As much as we’d like to keep our children small and protected, this is a normal part of growing up, and we need to acknowledge it.
If they show interest, then it’s time to recognize that they’re growing up and moving into a new stage in life. If you try to ignore it, they won’t feel comfortable talking to you and asking you questions.
Work together to set the rules.
Discuss safe dating with your teen and find a middle ground.
Ask them what they think are fair rules regarding the type of dates they can go on at what age. What their curfew should be.
They may not want to share their personal information about the date they go on, but you should agree on the fundamentals about dating to keep them (and their date) safe.
When teens first start dating, there are several ‘rules’ that we set. For example, they can choose where they go, but I will drop and collect them. Or if they’re old enough to drive, then you want to meet their date in person first.
Discuss appropriate age-related dates.
Every teen will start dating at a different age. If your teen starts dating early, then discuss what types of dates are appropriate.
Perhaps they can go on group dates, to begin with. Maybe start with daytime dates only.
As they grow older, this will most likely change to movie dates and one-on-one dates.
Encourage group dates.
A wonderful way for teens to start dating is by double dating or going on group dates.
This makes a date less intimidating and also provides them with help to manage an uncomfortable or difficult situation.
Talk to your teen frequently.
Just like all parenting isn’t a once-off discussion, you need to keep checking in with your teen.
I don’t mean that we should pry and ask personal or specific questions about their dates.
However, they need to know that we are available if they have questions or concerns about dating.
If they’re not comfortable talking to us, then let them know that there are other trusted resources that we can share with them.
Discuss social media usage.
Social media can be great, but it can also be a platform where teens make poor choices.
You need to discuss sexual safety as well as emotional safety online.
Teens can feel removed from a situation if it happens online. They need to understand that what they share online is there forever and can be shared repeatedly with other people that the message was not intended for.
Teens need to realize that dating is a personal experience between two people and should not be shared with everyone, especially on social media.
Get to know their date.
Just as you want to know their friends, it’s essential to get to know who they’re dating. Invite them to come in and chat.
The older your teenager, the less opportunity you’ll get to meet their friends as they’re more independent.
If you set these rules when they first start dating, they’ll feel more comfortable doing this when they’re older.
It also shows them that you care and this is important to you.
Encourage dating someone the same age.
Encourage your child to date someone their age. If your child starts dating someone older, you need to discuss that they might be ready for things or allowed to do some things that they’re not ready for yet.
You need to discuss the legal age for having sex and drinking.
Your child needs to understand that they are allowed to say ‘no’ if they’re not comfortable participating in something that older teens are doing. It’s not always easy.
A one-year age gap is considered appropriate in elementary/middle school, with a two-year age gap being appropriate in high school.

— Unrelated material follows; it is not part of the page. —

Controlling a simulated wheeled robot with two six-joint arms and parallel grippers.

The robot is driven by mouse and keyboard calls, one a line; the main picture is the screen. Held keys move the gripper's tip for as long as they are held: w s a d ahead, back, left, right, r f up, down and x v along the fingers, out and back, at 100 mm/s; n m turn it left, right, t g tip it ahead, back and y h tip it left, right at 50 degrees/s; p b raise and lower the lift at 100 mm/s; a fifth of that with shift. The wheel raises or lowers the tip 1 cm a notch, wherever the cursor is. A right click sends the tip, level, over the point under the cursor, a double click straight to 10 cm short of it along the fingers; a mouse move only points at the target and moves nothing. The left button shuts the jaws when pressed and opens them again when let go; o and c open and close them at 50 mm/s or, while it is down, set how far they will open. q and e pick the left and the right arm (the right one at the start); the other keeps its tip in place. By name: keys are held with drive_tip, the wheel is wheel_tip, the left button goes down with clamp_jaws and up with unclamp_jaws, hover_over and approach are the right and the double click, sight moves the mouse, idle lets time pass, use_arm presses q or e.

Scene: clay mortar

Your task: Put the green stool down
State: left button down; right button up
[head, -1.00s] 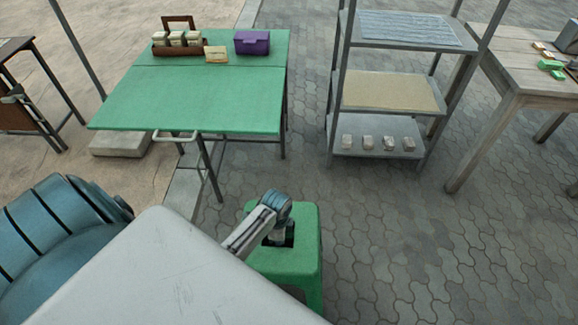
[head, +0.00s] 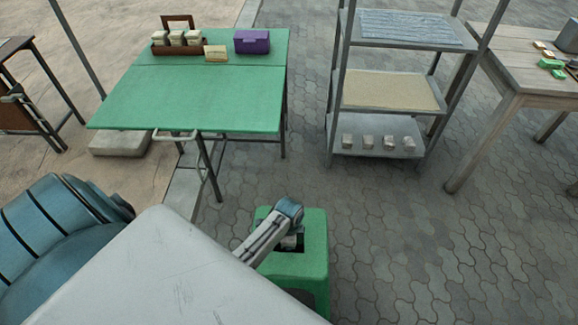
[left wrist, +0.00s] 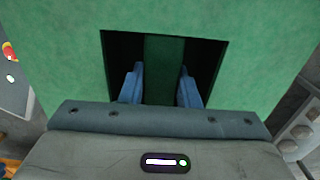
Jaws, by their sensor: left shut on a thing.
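The green stool (head: 314,232) is at the bottom middle of the head view, by the paved floor to the right of the table. Its seat has a dark rectangular slot. My left gripper (head: 289,240) reaches down into that slot from above. In the left wrist view its two blue fingers (left wrist: 160,85) sit in the slot on either side of a green bar (left wrist: 164,60) of the stool, and it is shut on the stool. The stool's feet are hidden, so I cannot tell whether they touch the floor. My right gripper is not in view.
A green-topped table (head: 190,97) with a purple box (head: 252,41) stands behind left. A grey shelf rack (head: 384,132) with several small blocks is behind right, and a wooden table (head: 515,78) at far right. Paving (head: 430,255) right of the stool is clear.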

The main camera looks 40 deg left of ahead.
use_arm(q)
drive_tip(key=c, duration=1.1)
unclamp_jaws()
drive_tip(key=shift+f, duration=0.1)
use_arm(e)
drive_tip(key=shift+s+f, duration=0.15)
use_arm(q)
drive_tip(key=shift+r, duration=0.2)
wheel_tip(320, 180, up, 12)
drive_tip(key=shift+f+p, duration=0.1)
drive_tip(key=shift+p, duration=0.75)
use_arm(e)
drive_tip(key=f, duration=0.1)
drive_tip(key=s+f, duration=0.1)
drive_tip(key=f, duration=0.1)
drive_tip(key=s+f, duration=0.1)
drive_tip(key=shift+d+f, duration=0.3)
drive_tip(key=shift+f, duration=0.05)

More than that, and the maturity levels will generally be too different.
Talk about consent.
This is probably the most important conversation you will need to have with your teen.
You need to discuss consent with your son and daughter.
As much as we like to bury our heads in the sand and believe that our teens won’t have sex, we cannot rely on that.
We need to be prepared to have uncomfortable conversations with them and prepare them for eventually having a healthy sexual relationship.
You’ve hopefully had several conversations about sex and have discussed why it’s important to have protected sex with both your son and daughter. Now it’s time to discuss consent.
Teens should not feel pressured to do something they’re not yet ready for. Just because they say, ‘yes’ to one thing does not mean that they have to say ‘yes’ to everything.
Educate them on the age of consent in your state.
They must know that they’re allowed to start slow and should stop if they or their partner are not ready to go any further.
This doesn’t mean that they don’t like spending time with them anymore. They’re just not ready to move forward yet.
They need to understand that they have their whole life ahead of them, and taking things slowly is the best way to get to know your partner.
If your teenager wants to wait for marriage, that’s awesome. They should be allowed to take things as far as they feel comfortable and be honest that it’s not going to go any further.
If their partner isn’t happy with that, then, unfortunately, they’re not the right partner for them.
Help them recognize manipulative language. If someone says, “If you loved me, you’d do this,” or “We did this before, so why won’t’ you do it now?, then they don’t have your best interest at heart.
One final note is to let them know that just because they might have tried something once, this does not mean they have to do that again. This goes for sex, drugs, alcohol, anything really.
Your teen might have tried something and then realized that they were not ready for it or never want to do that again.
They should also be told that consent is ongoing. You’re allowed to say ‘no’ even if you have tried something in the past.
As with all parenting, the best way to have a close, open and honest relationship with your children is through communication.
Having many short meaningful conversations with them lets them know that you’re aware of what’s going on in their lives. It shows you care and makes it easier for them to come to you with questions or concerns.
Creating an open line of communication, which can involve uncomfortable but important conversations, is key when your teenager becomes more social.